STORED DATA:

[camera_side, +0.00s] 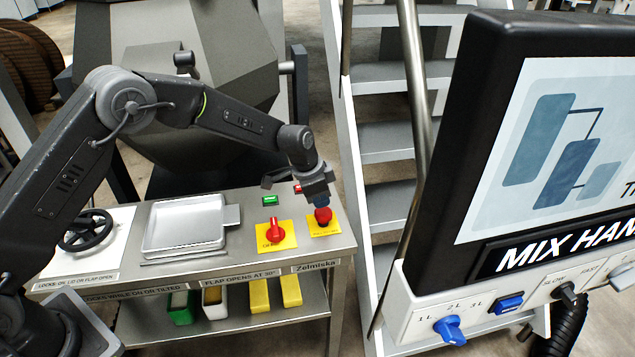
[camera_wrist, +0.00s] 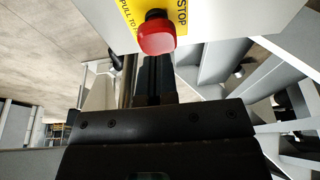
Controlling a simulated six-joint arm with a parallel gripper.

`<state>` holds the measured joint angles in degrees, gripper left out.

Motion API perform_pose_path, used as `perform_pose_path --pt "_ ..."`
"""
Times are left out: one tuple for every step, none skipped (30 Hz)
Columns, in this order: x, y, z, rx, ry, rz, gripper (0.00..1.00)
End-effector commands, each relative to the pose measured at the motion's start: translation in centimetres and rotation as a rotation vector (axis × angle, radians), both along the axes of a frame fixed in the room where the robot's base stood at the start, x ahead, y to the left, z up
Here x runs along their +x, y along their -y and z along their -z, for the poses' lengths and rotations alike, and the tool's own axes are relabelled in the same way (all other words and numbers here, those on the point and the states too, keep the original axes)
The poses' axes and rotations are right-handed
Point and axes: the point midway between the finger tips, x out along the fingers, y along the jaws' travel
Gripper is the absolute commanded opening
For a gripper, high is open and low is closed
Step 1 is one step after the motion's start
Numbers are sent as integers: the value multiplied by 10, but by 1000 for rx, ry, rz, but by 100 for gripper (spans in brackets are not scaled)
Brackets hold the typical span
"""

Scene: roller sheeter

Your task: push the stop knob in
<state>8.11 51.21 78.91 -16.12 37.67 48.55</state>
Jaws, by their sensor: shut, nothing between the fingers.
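The stop knob is a red mushroom-shaped button (camera_side: 323,216) on a yellow plate (camera_side: 325,229) at the right end of the grey bench top. In the wrist view the red knob (camera_wrist: 157,38) stands out on a dark stem from its yellow plate (camera_wrist: 170,12), which reads STOP. My gripper (camera_side: 321,203) points down at the knob in the side view, with its fingers right over it. In the wrist view the shut, empty fingers (camera_wrist: 154,70) end close to the knob's edge. I cannot tell whether they touch it.
A red rotary switch (camera_side: 273,230) on a yellow plate stands left of the knob, with green (camera_side: 270,200) and red buttons behind. A grey tray (camera_side: 186,226) and black handwheel (camera_side: 87,231) lie further left. A ladder (camera_side: 385,150) and large control panel (camera_side: 540,150) stand at right.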

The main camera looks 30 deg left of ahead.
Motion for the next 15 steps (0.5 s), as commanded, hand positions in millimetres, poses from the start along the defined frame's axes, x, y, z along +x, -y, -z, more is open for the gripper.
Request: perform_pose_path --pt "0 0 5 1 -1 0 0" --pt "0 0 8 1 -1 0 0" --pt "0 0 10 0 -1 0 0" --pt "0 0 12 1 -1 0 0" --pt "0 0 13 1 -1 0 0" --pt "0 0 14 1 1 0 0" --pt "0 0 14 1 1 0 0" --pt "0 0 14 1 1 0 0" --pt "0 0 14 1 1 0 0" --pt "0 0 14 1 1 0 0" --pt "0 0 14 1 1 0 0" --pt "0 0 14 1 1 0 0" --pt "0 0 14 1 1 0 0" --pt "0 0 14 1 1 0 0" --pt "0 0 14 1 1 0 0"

INSTRUCTIONS TO FOLLOW: Reproduce the data verbatim. Do not carry any picture into the copy.

ANSWER:
[camera_side, +0.00s] 
[camera_wrist, +0.00s] 
Controlling a simulated six-joint arm with a parallel gripper.

`<state>` holds the measured joint angles in degrees, gripper left out.

Motion API perform_pose_path, used as `perform_pose_path --pt "_ ..."`
"""
Times are left out: one tuple for every step, none skipped (30 Hz)
Columns, in this order: x, y, z, rx, ry, rz, gripper (0.00..1.00)
End-effector commands, each relative to the pose measured at the motion's start: translation in centimetres and rotation as a rotation vector (axis × angle, radians), both along the axes of a frame fixed in the room where the robot's base stood at the start, x ahead, y to the left, z up
Here x runs along their +x, y along their -y and z along their -z, for the poses' lengths and rotations alike, and the tool's own axes are relabelled in the same way (all other words and numbers here, those on the point and the states too, keep the original axes)
The poses' axes and rotations are right-handed
Point and axes: the point midway between the finger tips, x out along the fingers, y along the jaws' travel
Gripper is the absolute commanded opening
For a gripper, high is open and low is closed
Step 1 is one step after the motion's start
Numbers are sent as integers: the value multiplied by 10, but by 1000 for rx, ry, rz, but by 100 for gripper (spans in brackets are not scaled)
Brackets hold the typical span
"""

Scene: roller sheeter

Your task: push the stop knob in
<state>8.11 51.21 78.91 -16.12 37.67 48.55</state>
Jaws, by their sensor: shut, nothing between the fingers.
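The stop knob is a red mushroom-shaped button (camera_side: 323,216) on a yellow plate (camera_side: 325,229) at the right end of the grey bench top. In the wrist view the red knob (camera_wrist: 157,38) stands out on a dark stem from its yellow plate (camera_wrist: 170,12), which reads STOP. My gripper (camera_side: 321,203) points down at the knob in the side view, with its fingers right over it. In the wrist view the shut, empty fingers (camera_wrist: 154,70) end close to the knob's edge. I cannot tell whether they touch it.
A red rotary switch (camera_side: 273,230) on a yellow plate stands left of the knob, with green (camera_side: 270,200) and red buttons behind. A grey tray (camera_side: 186,226) and black handwheel (camera_side: 87,231) lie further left. A ladder (camera_side: 385,150) and large control panel (camera_side: 540,150) stand at right.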

The main camera looks 30 deg left of ahead.
Motion for the next 15 steps (0.5 s), as commanded, hand positions in millimetres, poses from the start along the defined frame's axes, x, y, z along +x, -y, -z, more is open for the gripper.
Request: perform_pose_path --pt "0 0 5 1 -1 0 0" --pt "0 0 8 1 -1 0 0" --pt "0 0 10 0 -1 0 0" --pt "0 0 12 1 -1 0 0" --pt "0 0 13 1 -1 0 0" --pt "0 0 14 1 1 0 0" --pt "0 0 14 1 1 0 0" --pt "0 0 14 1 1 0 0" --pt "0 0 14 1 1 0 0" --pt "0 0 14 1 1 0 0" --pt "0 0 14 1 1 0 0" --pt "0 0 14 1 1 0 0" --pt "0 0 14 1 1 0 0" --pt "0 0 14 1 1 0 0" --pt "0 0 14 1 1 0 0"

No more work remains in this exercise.